Wildfire at Midnight by Mary Stewart

Wildfire at Midnight is a murder mystery set on the Isle of Skye in 1953. It is nice, easy reading with plenty of atmospheric descriptions to help you picture the landscape in which this mystery unfolds.

The heroine, Gianetta, is a London-based model who decides to take a break on the remote Isle of Skye at a small hotel frequented by people in search of a fishing holiday. Upon arrival Gianetta is shocked to discover her ex-husband is a fellow guest at the hotel. She is further shocked to find a gruesome, ritualistic murder has just occurred on Blaven, one of the mountains on the outskirts of the Black Cuillins near to the hotel. It begins to seem probable that someone staying at the hotel is the murderer.

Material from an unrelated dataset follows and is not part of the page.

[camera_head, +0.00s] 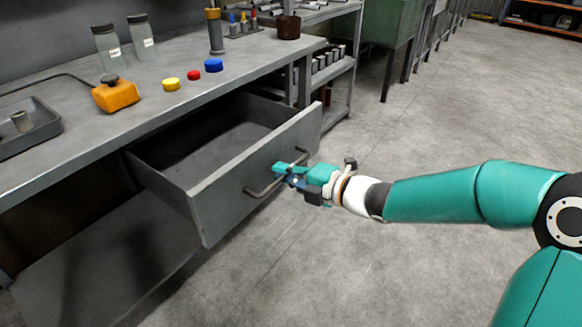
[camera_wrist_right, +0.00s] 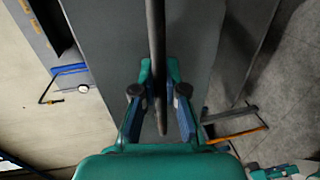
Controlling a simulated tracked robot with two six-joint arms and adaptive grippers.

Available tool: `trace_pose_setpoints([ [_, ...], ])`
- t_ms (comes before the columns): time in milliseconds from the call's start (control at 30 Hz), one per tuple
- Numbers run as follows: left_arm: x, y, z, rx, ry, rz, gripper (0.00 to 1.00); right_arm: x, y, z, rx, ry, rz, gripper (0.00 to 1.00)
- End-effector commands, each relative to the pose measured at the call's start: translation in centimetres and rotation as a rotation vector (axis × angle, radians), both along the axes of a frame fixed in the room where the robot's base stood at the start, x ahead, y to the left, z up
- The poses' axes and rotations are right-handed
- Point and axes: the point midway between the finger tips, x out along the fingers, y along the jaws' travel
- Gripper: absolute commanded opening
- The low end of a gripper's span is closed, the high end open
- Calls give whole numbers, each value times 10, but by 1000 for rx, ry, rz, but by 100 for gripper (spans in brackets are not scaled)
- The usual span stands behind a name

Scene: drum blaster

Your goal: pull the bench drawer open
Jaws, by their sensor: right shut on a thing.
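The bench drawer (camera_head: 232,176) is a grey metal drawer pulled well out from under the bench top, and its inside looks empty. Its bar handle (camera_head: 262,191) runs across the front panel. My right gripper (camera_head: 287,171) is shut on the handle, towards its right end. In the right wrist view, the dark handle bar (camera_wrist_right: 155,50) runs between the two fingers of the right gripper (camera_wrist_right: 163,95), with the grey drawer front (camera_wrist_right: 103,40) behind it. My left gripper is not in view.
A shelf rack (camera_head: 340,70) stands right of the drawer. The floor in front (camera_head: 300,270) is clear.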

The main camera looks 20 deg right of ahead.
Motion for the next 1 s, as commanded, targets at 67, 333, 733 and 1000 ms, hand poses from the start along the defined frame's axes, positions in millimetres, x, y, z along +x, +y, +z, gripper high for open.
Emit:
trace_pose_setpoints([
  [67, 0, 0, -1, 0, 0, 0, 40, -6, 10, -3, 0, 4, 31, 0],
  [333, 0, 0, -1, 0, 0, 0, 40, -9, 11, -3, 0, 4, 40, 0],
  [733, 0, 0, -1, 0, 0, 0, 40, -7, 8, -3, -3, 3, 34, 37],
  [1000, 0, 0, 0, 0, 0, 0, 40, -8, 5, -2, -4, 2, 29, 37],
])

As the story unfolds we meet other guests at the hotel: a famous actress, a middle-aged couple on holiday, two single women on a climbing holiday together. When a second murder is discovered and then a third everyone begins to fear for their own safety. Gianetta and the police are searching for clues just as fast as they can. Will they find the murderer in time to prevent a fourth murder? When Gianetta finds some clues tucked into a book about ancient rituals she begins to fear the worst.

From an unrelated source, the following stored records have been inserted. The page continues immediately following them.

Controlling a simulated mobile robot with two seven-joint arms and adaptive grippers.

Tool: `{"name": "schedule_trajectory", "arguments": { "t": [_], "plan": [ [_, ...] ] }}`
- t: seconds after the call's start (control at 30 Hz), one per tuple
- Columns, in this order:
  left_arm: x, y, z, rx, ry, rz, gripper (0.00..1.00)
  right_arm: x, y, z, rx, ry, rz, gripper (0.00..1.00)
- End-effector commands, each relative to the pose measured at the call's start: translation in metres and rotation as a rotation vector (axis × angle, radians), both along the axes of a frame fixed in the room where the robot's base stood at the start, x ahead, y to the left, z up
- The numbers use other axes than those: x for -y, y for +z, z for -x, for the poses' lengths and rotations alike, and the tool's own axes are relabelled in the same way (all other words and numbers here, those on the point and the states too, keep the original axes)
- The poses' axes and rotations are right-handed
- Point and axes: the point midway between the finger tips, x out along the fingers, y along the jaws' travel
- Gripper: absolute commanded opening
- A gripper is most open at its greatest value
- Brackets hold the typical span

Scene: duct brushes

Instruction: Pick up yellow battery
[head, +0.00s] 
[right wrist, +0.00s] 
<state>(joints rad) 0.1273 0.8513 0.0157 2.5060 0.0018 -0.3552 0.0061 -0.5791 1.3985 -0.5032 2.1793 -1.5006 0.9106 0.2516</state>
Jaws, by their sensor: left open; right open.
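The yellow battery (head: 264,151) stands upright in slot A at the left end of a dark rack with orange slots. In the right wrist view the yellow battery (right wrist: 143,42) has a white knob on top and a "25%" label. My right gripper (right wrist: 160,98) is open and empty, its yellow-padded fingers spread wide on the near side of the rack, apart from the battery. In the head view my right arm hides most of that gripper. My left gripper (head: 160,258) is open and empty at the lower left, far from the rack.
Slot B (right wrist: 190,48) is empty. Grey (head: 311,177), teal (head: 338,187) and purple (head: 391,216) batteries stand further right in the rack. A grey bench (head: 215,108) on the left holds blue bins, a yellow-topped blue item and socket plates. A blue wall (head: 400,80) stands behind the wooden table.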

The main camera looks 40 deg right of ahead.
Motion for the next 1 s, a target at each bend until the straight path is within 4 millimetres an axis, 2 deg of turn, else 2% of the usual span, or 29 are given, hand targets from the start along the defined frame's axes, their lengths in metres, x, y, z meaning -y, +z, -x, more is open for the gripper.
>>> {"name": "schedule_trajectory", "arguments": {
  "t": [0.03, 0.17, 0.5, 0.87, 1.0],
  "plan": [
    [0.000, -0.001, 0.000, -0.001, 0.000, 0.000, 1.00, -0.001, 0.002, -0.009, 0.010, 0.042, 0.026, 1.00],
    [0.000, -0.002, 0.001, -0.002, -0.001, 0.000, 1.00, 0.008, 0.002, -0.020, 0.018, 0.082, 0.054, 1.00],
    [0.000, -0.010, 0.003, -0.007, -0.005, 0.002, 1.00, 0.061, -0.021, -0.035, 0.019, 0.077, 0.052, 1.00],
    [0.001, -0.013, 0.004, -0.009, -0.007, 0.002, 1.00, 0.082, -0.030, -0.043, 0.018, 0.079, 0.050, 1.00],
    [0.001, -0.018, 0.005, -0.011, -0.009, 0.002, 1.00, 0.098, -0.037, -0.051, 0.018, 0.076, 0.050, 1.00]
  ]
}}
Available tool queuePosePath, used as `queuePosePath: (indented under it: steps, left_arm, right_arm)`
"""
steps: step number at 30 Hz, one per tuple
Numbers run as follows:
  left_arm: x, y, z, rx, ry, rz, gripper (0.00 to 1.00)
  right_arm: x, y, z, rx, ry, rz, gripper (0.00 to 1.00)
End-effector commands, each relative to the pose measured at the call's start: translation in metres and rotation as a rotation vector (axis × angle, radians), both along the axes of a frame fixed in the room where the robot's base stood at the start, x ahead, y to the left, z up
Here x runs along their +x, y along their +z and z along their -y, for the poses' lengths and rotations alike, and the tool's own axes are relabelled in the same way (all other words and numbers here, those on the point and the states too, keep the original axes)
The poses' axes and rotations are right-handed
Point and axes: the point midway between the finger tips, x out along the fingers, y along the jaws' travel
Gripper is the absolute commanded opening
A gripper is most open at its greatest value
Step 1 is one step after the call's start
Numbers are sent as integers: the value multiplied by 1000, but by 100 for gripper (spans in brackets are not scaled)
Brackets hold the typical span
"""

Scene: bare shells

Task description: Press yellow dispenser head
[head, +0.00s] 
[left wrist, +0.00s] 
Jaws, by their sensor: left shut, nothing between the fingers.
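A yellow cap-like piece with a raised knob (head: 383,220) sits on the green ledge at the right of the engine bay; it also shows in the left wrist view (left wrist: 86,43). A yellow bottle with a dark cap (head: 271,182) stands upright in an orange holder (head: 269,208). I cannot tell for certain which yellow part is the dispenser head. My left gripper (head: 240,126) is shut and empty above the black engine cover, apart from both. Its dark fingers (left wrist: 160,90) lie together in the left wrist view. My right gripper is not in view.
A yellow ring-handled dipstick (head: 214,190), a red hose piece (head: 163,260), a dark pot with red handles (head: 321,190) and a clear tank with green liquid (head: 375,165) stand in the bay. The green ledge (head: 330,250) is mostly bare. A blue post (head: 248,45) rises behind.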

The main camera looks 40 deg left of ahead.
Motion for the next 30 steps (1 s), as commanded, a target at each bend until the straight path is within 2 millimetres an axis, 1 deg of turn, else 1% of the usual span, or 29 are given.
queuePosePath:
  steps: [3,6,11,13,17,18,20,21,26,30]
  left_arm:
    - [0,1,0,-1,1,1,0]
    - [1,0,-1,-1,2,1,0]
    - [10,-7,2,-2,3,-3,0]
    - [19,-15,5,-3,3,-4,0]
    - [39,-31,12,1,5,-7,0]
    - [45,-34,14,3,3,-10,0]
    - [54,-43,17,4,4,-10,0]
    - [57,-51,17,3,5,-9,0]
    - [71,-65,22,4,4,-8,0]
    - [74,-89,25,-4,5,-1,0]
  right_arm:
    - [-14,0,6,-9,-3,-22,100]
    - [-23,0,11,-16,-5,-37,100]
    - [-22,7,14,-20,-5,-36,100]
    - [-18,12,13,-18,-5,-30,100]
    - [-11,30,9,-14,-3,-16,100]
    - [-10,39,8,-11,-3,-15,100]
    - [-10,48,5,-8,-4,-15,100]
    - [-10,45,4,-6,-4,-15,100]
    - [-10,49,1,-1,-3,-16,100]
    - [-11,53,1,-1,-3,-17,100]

“At half past nine on a summer’s evening in the Hebrides, the twilight has scarcely begun. There is, perhaps, with the slackening of the day’s brilliance, a somber note overlying the clear colors of sand and grass and rock, but this is no more than the drawing of the first thin blue veil. Indeed, night itself is nothing but a faint dusting-over of the day, a wash of silver through the still-warm gold of the afternoon.”

“It had been only the most trivial of conversations, but it was my first acquaintance with the beautifully simple courtesy of the Highlander, the natural but almost royally formal bearing of the crofter who has lived all his life in the islands.”

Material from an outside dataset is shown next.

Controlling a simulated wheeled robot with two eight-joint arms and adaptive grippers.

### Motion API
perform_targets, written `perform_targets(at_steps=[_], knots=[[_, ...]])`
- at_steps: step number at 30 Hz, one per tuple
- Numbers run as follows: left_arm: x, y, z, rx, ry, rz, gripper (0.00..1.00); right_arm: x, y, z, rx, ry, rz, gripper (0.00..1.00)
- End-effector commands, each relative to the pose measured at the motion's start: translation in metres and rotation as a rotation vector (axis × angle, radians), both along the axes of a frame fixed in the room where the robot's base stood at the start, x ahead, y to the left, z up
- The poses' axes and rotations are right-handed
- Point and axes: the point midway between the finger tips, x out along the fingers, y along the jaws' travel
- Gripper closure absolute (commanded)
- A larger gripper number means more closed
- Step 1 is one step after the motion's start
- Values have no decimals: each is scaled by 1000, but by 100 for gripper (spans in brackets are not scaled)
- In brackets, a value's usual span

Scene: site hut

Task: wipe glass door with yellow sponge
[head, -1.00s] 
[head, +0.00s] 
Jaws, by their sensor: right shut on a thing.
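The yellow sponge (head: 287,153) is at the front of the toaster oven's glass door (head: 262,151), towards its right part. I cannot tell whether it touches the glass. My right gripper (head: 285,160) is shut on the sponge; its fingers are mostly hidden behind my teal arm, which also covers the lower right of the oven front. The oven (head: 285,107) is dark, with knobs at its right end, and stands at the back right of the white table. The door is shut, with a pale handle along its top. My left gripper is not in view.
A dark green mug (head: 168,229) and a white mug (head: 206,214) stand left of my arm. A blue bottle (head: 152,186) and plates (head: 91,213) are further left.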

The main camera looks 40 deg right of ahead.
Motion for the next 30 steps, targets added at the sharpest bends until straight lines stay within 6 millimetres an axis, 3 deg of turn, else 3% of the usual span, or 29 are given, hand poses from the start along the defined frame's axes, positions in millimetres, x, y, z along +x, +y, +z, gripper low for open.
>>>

Travel Notes: This is a great book choice for a visit to the Isle of Skye, especially if you are visiting the Black Cuillins or even Blaven itself.

Edinburgh: Picturesque Notes by Robert Louis Stevenson

Edinburgh: Picturesque Notes by Robert Louis Stevenson is a short, beautifully written description of Edinburgh by a classic author with a deep connection to this, his place of birth.

This book is divided into ten chapters. Stevenson gives particular attention to Edinburgh Old Town, Parliament Close, Greyfriars Kirk, New Town, Calton Hill, and the Pentlands. Stevenson describes the views, the buildings, the people that walk the streets, the legends that abound, the weather. He vividly captures in words the feelings that Edinburgh creates in the hearts of those who traverse her streets.

Robert Louis Stevenson was born in Edinburgh in 1850 and grew up in the city, eventually becoming famous for such works as Treasure Island, Kidnapped, and the Strange Case of Dr. Jekyll and Mr. Hyde. He possessed a winsomeness with the pen that has been enjoyed by readers the world over. It is fitting that he should pay tribute to the city of his birth in the pages of this book.

“Half a capital and half a country town, the whole city leads a double existence; it has long trances of the one and flashes of the other; like the king of the Black Isles, it is half alive and half a monumental marble.”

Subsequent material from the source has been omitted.